STORED RECORDS:
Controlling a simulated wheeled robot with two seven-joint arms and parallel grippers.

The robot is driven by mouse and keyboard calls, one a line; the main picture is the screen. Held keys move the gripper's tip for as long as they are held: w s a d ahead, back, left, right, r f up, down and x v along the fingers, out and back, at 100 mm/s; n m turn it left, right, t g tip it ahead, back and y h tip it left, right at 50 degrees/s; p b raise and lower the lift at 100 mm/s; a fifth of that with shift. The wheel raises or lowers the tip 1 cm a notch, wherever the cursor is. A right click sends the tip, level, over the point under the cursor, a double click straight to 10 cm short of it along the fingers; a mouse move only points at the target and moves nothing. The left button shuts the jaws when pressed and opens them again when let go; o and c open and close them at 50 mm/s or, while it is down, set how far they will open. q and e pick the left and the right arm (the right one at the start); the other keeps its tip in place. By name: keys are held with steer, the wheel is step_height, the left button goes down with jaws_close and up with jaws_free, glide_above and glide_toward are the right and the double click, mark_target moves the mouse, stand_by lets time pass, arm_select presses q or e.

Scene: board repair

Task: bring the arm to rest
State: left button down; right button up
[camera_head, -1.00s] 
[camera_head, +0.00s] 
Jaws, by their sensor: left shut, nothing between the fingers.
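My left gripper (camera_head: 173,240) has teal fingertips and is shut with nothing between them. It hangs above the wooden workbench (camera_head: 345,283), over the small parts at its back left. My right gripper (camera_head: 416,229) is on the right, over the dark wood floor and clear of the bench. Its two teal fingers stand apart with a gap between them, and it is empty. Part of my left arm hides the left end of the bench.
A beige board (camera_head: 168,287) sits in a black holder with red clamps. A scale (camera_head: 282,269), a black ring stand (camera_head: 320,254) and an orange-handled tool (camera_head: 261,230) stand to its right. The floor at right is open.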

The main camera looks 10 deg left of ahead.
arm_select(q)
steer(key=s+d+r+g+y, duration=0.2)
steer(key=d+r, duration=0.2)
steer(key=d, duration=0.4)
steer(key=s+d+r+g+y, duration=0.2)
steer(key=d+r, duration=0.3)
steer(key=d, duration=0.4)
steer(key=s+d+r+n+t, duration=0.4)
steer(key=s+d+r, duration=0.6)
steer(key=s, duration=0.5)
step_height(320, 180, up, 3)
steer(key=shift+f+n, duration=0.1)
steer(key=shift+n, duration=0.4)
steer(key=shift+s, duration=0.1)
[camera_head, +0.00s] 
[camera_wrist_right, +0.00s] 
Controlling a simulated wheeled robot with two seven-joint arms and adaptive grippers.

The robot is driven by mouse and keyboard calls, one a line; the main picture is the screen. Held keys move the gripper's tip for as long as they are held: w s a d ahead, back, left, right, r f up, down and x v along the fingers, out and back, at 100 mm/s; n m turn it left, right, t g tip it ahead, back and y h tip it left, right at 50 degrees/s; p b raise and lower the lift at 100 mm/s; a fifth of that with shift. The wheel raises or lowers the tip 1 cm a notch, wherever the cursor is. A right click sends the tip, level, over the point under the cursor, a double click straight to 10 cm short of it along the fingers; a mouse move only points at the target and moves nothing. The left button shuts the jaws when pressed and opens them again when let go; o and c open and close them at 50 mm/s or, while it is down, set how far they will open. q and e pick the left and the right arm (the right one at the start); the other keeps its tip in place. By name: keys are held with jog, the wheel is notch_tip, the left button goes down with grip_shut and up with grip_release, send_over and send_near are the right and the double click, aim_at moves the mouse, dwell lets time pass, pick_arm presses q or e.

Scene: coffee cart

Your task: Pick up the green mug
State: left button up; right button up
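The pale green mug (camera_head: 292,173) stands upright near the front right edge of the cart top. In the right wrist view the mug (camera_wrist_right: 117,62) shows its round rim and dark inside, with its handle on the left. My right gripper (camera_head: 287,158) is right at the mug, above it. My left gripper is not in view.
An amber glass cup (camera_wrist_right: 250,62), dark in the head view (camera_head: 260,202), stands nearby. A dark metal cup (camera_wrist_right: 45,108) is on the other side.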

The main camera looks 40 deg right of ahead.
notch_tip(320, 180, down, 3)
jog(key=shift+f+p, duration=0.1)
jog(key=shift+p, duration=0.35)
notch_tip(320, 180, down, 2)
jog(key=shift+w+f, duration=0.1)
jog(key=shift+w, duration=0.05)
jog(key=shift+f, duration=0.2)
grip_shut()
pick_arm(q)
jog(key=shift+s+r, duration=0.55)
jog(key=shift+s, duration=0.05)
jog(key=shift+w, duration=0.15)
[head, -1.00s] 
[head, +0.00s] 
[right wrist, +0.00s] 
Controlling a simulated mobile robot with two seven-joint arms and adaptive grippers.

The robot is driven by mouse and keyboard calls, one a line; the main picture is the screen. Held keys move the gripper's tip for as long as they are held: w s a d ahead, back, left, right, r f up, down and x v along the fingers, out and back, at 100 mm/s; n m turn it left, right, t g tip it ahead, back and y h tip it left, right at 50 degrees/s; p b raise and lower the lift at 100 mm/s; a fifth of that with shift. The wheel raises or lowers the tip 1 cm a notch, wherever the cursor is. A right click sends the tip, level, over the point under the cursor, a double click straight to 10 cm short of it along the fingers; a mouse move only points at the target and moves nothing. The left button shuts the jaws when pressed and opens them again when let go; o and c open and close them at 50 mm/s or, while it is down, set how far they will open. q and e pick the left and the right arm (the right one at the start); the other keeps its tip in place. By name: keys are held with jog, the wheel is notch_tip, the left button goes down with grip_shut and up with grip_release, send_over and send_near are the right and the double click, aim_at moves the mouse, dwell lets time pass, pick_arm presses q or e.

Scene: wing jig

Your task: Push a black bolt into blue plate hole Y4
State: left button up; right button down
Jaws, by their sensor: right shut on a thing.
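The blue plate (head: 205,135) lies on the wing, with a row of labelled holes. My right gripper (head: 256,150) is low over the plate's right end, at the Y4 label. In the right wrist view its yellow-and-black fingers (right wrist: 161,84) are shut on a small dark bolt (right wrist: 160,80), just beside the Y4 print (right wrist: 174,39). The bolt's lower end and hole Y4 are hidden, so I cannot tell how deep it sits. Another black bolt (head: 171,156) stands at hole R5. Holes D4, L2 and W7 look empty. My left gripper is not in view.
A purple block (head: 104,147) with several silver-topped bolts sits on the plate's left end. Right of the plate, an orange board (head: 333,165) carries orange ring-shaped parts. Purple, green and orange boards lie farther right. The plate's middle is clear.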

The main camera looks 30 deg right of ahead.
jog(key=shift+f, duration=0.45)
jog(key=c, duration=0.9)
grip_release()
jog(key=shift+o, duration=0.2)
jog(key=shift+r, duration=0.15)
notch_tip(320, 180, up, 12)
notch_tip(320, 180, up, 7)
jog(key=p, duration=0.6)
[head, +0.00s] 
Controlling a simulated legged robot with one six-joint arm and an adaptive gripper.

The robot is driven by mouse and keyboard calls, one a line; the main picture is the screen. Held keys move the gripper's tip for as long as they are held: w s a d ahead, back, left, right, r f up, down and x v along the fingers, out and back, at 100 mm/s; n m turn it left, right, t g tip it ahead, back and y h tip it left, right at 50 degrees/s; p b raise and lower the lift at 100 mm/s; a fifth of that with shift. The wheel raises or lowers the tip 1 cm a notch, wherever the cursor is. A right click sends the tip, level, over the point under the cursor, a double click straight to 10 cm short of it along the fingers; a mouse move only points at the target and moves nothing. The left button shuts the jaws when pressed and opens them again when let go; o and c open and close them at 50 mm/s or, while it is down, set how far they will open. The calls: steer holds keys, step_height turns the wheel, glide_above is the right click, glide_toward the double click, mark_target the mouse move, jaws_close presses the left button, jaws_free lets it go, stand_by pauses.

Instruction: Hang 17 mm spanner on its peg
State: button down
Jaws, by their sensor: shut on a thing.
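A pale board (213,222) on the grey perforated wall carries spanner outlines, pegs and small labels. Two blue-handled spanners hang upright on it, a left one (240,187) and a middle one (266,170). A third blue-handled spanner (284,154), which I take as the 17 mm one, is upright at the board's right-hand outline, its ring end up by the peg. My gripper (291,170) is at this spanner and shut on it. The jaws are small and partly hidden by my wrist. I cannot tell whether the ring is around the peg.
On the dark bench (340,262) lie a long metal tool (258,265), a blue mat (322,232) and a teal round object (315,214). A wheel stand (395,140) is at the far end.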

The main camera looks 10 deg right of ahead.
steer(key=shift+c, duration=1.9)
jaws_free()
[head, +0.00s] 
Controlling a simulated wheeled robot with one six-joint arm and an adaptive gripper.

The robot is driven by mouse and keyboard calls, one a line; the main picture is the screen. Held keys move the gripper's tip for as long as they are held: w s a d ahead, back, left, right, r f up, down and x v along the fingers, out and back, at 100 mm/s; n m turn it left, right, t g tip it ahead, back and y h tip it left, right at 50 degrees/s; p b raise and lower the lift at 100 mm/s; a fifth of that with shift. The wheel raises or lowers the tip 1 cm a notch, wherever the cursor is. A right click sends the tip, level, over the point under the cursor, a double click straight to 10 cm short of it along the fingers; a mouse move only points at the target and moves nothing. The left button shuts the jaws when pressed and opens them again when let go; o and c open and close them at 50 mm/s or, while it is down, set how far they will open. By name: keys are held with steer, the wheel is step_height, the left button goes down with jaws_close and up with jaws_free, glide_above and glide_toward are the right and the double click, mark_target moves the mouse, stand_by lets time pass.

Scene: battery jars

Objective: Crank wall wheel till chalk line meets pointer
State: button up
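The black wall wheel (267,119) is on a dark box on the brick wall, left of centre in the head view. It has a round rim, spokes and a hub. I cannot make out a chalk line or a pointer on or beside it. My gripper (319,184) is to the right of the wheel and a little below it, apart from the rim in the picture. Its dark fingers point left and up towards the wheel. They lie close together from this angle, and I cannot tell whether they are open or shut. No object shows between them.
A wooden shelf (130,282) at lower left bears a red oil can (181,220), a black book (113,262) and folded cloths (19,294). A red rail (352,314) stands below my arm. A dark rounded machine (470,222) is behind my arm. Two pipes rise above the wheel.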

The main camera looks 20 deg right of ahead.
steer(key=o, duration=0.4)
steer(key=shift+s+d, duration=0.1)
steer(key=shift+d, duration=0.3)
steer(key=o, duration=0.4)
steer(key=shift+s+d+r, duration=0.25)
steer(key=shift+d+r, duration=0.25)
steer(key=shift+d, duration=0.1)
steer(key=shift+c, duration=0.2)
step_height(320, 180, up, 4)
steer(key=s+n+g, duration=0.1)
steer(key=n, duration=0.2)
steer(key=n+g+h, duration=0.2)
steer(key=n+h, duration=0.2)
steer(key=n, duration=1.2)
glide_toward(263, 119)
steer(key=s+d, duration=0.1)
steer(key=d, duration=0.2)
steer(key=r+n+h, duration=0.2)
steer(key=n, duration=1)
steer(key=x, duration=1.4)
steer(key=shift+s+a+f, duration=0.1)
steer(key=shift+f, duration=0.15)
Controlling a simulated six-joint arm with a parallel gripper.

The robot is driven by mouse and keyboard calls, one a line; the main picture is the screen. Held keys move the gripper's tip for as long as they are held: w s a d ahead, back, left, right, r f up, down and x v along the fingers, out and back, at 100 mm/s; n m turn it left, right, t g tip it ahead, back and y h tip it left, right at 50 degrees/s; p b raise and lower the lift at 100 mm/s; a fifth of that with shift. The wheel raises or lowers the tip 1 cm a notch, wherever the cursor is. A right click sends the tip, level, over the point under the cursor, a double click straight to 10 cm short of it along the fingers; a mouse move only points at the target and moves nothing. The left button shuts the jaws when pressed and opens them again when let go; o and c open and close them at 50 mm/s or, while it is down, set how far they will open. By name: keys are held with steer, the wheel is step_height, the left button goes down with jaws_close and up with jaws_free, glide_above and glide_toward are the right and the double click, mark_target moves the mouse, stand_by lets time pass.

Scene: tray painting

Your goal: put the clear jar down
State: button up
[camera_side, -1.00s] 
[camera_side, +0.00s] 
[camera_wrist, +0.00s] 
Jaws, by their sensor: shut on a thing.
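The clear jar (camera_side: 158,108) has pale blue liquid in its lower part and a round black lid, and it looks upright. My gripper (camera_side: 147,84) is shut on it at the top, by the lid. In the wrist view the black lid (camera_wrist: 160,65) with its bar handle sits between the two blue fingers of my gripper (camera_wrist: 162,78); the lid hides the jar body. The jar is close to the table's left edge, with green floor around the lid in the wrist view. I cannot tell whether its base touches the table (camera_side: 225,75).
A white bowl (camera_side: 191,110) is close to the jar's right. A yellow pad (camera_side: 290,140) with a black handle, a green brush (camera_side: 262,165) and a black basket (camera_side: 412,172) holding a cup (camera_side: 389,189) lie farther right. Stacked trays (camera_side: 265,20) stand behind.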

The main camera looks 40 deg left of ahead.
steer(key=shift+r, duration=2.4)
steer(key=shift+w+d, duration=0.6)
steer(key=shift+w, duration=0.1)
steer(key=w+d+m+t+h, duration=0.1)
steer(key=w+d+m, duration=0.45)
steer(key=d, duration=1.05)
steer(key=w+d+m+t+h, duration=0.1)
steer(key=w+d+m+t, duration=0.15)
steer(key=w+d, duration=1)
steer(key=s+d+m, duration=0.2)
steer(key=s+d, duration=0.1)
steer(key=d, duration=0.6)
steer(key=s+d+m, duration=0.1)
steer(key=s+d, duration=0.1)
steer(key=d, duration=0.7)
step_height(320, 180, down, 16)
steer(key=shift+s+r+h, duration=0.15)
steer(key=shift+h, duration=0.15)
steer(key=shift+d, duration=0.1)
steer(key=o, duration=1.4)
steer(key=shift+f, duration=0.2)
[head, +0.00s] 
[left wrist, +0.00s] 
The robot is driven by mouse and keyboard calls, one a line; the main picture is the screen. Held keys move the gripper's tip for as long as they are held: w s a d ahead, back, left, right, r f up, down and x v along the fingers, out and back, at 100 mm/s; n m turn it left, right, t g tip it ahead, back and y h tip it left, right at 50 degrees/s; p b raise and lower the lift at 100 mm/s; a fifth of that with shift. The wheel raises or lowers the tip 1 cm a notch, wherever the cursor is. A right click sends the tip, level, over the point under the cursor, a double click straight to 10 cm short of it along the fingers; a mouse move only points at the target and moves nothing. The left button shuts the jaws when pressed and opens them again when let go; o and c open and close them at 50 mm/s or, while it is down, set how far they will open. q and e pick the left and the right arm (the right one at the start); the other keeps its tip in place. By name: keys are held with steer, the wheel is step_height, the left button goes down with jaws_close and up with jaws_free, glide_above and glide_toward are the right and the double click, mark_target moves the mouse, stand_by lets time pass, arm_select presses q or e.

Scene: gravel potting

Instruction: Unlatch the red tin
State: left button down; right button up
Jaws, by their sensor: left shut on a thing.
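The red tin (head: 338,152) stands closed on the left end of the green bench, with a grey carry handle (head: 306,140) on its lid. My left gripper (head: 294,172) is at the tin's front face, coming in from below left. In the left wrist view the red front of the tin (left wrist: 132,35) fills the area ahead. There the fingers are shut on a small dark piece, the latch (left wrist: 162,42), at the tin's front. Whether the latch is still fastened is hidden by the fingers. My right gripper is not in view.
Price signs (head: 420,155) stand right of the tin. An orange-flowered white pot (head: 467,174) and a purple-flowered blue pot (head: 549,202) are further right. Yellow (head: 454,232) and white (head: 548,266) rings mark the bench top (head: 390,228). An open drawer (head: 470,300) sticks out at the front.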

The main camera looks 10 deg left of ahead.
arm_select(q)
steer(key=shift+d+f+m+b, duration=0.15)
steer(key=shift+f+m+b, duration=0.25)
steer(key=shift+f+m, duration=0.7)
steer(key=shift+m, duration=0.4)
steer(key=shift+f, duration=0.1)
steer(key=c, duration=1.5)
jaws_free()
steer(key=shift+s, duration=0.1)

WHAT THE TASK REQUIRES: Where a line of the material above holds the string "Scene", copy that line.

THE REPLY:
Scene: board repair
Scene: coffee cart
Scene: wing jig
Scene: battery jars
Scene: tray painting
Scene: gravel potting

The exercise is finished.